To say that September '97- April '00, the years in which Felucca was
the only choice, were UO's golden years is not only subjective, but easily disproven. Very easily.
First, UO had fewer shards during this period; 16 compared to the 27 we have now. So population wasn't nearly to spread out. Lag was also far more onerous beastie during this era, so few people played on geographically distant shards, instead of congregating on Atl.
Second, we have the chart. Yes,
that chart. The one the Classic Shard supporters clearly couldn't read.
View attachment 53479
Renaissance, the expansion that obviously wasn't a mirror, dropped in April of 2000. According to
the chart, UO's subscription numbers were somewhere around 140,000 in January of '99. In January of 2000, subs were still below 150K, but by July of 2000, subs were up to 190K+. They
kept climbing, with a few drop offs to peak around 250K in 2003. The introduction of Trammel nearly
DOUBLED UO's playerbase. If anything, Age of
Stuff Shadows, released in February of 2003, is what gave UO a mortal wound...though one that took
another six years to drop subs to pre-Trammel levels.

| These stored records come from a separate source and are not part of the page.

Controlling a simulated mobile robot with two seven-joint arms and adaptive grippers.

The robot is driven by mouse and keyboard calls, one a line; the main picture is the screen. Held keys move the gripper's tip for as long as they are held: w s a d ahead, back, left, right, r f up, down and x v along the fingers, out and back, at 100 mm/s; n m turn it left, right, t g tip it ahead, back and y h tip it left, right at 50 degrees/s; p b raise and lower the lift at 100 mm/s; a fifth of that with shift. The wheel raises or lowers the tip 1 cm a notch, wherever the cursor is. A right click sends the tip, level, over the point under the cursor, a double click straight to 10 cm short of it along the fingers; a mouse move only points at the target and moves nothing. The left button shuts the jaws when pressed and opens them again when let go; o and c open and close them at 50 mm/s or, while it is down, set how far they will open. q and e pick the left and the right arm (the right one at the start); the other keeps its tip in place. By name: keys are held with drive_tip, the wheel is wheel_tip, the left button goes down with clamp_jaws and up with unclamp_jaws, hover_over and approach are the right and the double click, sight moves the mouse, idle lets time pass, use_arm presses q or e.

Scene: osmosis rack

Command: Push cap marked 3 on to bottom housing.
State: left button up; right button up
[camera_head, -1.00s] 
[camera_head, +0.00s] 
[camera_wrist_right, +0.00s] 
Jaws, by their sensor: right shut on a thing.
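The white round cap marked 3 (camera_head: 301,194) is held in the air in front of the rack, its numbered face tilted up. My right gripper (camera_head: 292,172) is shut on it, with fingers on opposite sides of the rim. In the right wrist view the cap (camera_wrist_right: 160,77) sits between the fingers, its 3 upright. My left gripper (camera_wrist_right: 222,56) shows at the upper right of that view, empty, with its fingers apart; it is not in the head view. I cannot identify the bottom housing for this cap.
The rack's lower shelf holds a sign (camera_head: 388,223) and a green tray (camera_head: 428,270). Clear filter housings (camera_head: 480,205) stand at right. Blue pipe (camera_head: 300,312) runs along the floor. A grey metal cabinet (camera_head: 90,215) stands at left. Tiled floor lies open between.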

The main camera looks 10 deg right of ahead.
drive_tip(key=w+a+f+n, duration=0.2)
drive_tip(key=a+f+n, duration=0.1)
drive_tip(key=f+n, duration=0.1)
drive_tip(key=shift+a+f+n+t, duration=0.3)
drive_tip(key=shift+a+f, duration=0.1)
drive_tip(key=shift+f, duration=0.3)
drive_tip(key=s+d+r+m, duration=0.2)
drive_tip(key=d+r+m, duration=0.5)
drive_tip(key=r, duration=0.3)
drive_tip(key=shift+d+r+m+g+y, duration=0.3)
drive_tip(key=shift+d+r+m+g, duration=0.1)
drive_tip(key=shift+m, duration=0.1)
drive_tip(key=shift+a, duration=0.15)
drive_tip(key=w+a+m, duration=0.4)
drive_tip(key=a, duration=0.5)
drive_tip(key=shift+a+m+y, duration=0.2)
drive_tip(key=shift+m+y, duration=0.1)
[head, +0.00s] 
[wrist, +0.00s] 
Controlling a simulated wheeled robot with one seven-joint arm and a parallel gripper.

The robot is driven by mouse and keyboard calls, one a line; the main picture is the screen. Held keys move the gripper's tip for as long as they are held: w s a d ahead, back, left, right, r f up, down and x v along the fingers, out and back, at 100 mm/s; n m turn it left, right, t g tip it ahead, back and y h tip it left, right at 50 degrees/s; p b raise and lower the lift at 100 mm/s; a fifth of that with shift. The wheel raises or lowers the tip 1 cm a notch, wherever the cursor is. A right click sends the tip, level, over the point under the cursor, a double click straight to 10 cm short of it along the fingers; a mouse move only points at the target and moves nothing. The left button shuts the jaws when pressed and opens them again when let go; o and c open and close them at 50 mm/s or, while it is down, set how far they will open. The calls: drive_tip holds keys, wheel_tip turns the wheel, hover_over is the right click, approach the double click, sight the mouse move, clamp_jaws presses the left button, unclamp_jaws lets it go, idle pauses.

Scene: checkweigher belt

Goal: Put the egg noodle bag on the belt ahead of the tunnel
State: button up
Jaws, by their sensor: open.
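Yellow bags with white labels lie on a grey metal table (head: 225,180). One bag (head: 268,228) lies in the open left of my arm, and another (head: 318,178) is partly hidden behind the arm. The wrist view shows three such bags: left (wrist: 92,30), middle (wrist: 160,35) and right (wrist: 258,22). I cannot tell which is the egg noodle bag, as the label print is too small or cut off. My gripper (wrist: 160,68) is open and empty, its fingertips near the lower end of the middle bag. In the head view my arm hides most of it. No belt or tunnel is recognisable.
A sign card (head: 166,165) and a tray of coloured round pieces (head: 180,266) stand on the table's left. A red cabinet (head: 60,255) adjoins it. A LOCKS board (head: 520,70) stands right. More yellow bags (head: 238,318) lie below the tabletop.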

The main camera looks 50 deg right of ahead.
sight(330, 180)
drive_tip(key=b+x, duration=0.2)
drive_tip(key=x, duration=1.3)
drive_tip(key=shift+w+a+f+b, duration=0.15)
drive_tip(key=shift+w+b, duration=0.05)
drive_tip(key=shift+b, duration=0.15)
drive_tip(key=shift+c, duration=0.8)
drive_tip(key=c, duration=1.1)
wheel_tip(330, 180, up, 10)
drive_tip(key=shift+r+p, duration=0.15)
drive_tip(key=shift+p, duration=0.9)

Furthermore, attempting to lump trends in play styles, such as everyone and their llama creating their own crafters, with Trammel is, in a word, silly. People did that because they
wanted to, or did it because they didn't trust people enough to give them their lootz to repair. Repair deeds, introduced October 2001, are far more relevant to this issue than is Trammel.
Full-loot PvP died because it needed to happen. Garriott's wild, wild west experiment was an abject
failure that even his bloated ego was eventually able to accept.
Look no further than Siege or Mugen for how well a Fel-only ruleset thrives: i.e. not at all. (Sorry, Siegers, but its true, and you know it.)